Eske Esquire wrote:
My leaving 2 hours early (which was hyperbole, but I suppose we're beyond that, now) was for multiple reasons, most of which fall under the "money" header.
IIRC, you said that the train station closest to your house wasn't working, and you'd have to drive to another one farther away, but that this station didn't have enough parking, so you left 2 hours early to ensure that you could park at that station in order to ride the train in to work.
Getting into the city using mass transit is nice and cheap compared to driving in. The train saves on what would be a brutal gas cost for daily trips in and out. It saves money, it lets me live further out from the city, which I like, and it's almost never an issue.
I understand the financial argument. But my point is that the difference in cost is so great *because* the system was built deliberately to make it that way. You talk about living further out from the city, but what if the city wasn't where all the jobs were focused in? What if 90% of the businesses on Manhattan island were spread out in various business parks throughout the surrounding area? Wouldn't it then be more likely that you could have found employment that was just as good as where you are working now, but that wasn't "in the city" and to which you could commute quickly and easily by car?
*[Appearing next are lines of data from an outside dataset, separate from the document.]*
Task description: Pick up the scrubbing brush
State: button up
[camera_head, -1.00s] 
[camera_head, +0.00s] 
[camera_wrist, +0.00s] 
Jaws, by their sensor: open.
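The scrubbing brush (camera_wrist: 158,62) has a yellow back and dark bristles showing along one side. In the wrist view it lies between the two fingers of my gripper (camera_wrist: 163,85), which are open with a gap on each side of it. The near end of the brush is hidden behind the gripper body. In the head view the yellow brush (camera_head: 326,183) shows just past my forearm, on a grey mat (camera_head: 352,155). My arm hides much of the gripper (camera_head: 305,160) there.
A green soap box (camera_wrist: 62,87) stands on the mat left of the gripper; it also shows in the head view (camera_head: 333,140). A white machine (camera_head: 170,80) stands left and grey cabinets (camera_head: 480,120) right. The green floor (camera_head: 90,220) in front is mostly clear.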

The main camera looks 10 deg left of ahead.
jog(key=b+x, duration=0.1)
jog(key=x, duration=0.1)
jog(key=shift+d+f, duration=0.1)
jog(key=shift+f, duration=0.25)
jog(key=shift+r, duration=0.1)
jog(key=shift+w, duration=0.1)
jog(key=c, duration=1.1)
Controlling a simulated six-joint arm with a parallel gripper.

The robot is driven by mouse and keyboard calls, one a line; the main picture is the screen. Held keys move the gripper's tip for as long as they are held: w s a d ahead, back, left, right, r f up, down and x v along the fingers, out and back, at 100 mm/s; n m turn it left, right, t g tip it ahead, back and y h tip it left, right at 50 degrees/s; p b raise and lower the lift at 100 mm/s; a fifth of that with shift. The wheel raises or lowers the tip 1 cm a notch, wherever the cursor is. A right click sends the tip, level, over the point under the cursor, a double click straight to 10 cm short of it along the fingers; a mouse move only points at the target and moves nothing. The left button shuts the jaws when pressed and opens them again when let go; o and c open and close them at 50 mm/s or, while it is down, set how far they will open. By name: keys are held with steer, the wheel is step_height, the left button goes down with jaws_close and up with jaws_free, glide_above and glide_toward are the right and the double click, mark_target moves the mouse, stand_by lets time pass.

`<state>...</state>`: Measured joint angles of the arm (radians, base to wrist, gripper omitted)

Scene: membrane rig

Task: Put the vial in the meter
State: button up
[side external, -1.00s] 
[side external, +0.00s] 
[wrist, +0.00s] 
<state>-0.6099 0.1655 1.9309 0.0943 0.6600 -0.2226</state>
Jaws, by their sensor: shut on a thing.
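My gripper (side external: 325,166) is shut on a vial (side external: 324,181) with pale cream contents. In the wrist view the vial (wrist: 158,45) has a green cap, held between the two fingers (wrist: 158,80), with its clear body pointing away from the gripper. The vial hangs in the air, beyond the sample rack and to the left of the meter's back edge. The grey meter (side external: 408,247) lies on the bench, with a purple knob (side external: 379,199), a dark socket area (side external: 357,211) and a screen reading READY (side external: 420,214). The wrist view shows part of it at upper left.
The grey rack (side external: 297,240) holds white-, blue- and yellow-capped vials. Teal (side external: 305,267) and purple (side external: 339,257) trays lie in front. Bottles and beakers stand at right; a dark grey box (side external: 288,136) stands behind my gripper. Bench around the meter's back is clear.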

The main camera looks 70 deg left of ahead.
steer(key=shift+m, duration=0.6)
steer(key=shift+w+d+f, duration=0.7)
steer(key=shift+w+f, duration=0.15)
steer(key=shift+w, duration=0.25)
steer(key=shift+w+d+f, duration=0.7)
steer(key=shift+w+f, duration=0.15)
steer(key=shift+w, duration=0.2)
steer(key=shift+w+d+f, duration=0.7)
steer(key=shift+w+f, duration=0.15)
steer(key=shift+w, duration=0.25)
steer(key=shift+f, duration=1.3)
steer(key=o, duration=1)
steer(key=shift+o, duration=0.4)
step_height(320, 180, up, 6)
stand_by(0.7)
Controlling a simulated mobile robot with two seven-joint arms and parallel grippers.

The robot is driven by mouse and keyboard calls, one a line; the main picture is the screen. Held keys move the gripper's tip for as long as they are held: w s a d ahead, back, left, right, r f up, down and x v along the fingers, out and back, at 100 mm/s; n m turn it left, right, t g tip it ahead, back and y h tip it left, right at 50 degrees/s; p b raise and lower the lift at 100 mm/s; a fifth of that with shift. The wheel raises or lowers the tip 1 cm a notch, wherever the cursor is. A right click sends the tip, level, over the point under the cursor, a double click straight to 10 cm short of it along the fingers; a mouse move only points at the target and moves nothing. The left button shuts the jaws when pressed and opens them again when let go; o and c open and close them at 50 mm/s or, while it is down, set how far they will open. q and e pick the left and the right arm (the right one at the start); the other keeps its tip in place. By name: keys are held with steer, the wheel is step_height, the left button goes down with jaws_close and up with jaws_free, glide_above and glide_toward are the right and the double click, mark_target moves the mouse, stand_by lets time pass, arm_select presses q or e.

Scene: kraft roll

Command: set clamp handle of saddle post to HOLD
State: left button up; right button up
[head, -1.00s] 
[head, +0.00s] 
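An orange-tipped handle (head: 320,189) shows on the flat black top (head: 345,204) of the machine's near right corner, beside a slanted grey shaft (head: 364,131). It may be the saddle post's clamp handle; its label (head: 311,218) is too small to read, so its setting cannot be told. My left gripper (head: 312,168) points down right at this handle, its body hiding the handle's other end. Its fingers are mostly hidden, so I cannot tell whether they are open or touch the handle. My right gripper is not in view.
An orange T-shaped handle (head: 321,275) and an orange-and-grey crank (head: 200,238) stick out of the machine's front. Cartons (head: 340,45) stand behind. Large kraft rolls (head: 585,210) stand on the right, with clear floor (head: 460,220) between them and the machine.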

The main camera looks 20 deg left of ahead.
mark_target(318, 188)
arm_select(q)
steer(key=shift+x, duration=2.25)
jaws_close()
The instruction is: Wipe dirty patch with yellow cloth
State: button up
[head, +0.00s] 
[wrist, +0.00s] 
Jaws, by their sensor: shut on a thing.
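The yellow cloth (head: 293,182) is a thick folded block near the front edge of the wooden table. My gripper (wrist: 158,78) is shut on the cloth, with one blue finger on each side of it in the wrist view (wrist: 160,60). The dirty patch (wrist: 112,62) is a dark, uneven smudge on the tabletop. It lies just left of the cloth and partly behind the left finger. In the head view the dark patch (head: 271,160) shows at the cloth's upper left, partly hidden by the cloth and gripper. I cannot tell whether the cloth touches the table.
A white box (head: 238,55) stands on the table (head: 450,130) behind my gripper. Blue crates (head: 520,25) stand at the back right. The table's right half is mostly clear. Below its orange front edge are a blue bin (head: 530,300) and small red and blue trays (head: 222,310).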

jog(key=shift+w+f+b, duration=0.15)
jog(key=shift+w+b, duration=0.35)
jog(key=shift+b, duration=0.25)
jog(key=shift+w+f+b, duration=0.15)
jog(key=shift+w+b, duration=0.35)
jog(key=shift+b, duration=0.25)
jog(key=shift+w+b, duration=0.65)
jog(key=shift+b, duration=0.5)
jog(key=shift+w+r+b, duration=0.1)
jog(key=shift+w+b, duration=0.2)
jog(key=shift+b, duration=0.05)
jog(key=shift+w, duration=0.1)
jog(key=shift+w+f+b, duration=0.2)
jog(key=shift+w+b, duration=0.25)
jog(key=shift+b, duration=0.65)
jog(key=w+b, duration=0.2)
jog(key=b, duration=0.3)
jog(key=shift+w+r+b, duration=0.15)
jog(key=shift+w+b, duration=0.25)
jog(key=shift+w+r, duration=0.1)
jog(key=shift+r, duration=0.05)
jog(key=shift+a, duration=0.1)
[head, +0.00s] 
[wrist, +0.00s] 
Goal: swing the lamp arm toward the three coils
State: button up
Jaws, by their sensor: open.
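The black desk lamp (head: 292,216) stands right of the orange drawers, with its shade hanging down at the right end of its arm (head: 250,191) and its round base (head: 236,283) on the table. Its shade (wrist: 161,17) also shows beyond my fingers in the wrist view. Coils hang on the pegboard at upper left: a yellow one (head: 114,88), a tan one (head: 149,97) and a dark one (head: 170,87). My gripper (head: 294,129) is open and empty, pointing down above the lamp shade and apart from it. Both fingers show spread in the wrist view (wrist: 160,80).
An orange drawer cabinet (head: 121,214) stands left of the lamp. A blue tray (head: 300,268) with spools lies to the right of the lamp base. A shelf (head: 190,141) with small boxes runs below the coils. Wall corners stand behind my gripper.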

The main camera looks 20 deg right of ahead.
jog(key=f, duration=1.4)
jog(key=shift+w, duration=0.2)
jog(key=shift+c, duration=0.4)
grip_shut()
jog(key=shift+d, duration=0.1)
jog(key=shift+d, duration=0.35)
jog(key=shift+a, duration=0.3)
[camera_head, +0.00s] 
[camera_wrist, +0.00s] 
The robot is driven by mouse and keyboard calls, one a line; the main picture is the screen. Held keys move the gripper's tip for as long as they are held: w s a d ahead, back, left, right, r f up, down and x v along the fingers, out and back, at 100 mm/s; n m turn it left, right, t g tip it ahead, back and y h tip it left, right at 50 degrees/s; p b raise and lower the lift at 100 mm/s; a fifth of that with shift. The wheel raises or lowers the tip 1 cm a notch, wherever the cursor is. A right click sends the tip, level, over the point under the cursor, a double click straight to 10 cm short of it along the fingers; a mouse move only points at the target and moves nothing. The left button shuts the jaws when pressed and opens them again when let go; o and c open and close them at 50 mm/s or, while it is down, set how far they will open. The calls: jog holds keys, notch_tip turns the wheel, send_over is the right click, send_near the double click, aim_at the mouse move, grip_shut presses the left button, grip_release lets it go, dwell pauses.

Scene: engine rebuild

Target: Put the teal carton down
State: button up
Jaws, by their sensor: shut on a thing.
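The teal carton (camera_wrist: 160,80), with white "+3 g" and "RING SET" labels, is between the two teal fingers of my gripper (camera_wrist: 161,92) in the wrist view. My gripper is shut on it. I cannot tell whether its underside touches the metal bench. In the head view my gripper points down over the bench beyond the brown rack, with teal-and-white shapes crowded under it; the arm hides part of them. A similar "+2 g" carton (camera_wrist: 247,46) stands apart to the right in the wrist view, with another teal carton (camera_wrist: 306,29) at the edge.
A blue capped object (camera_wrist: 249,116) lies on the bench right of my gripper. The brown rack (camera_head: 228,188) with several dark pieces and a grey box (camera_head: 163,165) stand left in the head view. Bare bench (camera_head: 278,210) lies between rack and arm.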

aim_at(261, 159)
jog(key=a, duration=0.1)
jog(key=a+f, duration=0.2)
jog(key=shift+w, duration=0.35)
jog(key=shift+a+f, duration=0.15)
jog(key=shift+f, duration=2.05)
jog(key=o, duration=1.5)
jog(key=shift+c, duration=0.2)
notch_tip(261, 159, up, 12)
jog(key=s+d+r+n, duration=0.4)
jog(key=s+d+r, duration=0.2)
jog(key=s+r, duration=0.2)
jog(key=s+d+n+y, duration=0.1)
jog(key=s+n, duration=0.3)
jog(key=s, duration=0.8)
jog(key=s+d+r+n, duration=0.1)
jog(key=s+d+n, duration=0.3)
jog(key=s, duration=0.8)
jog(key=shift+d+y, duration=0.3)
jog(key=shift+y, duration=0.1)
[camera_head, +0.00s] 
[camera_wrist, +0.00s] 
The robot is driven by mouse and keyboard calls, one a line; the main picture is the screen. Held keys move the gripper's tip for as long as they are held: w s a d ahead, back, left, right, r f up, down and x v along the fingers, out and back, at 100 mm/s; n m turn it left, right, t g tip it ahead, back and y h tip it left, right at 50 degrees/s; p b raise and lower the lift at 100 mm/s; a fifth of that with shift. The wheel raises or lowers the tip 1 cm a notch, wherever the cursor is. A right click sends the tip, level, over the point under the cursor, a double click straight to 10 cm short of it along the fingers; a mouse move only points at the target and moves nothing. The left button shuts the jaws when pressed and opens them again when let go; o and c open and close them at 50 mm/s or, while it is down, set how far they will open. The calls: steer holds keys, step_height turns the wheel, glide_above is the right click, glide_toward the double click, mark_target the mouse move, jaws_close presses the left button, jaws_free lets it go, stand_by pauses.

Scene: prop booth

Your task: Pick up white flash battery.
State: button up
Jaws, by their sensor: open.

I know much, much more about city planning than you do. Much more. You don't know anything about it.
You might just know much more about how cities plan within already existing assumptions. I'm talking about changing the assumptions themselves. You live and work in a city where that mass transit decision was made several generations ago. It's probably hard for you to comprehend how things might have been built differently.
I'm living in a city where we have avoided the mass transit issue, but some are trying to force it on us. In my lifetime I've seen some of our city planners talk people into building a trolley system, then when it didn't make enough money, use the needs of the trolley system as a lever to change city planning. The literally chose to expand or create certain downtown sites specifically to make use of the mass transit system which wasn't paying for itself. Right now, there is talk of moving the stadium from the nearly perfect location it is at, to the increasingly congested downtown area. Why? There are plenty of better places. But that way they can put it somewhere where there's no sufficient parking and no way to get there, so people will have to take the trolley to get there.
Heck. They've already done this to a degree. Even at the existing site, they jacked up the price of parking (by about 400%) to help offset the cost of building a spur line out to the stadium. Why? Well, because it's "better" to get people to ride the mass transit system of course! So now a bunch of people ride the trolley to get to games, not because there isn't plenty of parking, and aren't plenty of routes in and out, but because they artificially increased the cost of parking to force people to pay for a trolley ticket instead.
So excuse me if I don't buy that line. In my experience watching this conflict first hand (which I'll bet you never have) what I've seen is that mass transit systems end out forcing changes to city planning that are not beneficial to the public but serve to justify the costs of the mass transit system itself. As I said earlier, it's a self created problem. Don't build it in the first place, and your city doesn't concentrate beyond that which your road system can handle, and you don't need the mass transit system.
The total amount of business in an area is exactly the same whether you concentrate it all in one downtown area or not. The theory that concentrating shops and business somehow amplifies money flow is flawed economics at best, and flat out wrong at worst. Why on earth would I take a train into a busy and crowded city center if I could access the same shops and restaurants and venues distributed across the whole county? And because they are spread out, there isn't heavy traffic getting to any one location.
Open your mind. There are newer and better ways of designing cities. Some of us realize this. Others stick dogmatically to what they were taught in some classroom somewhere.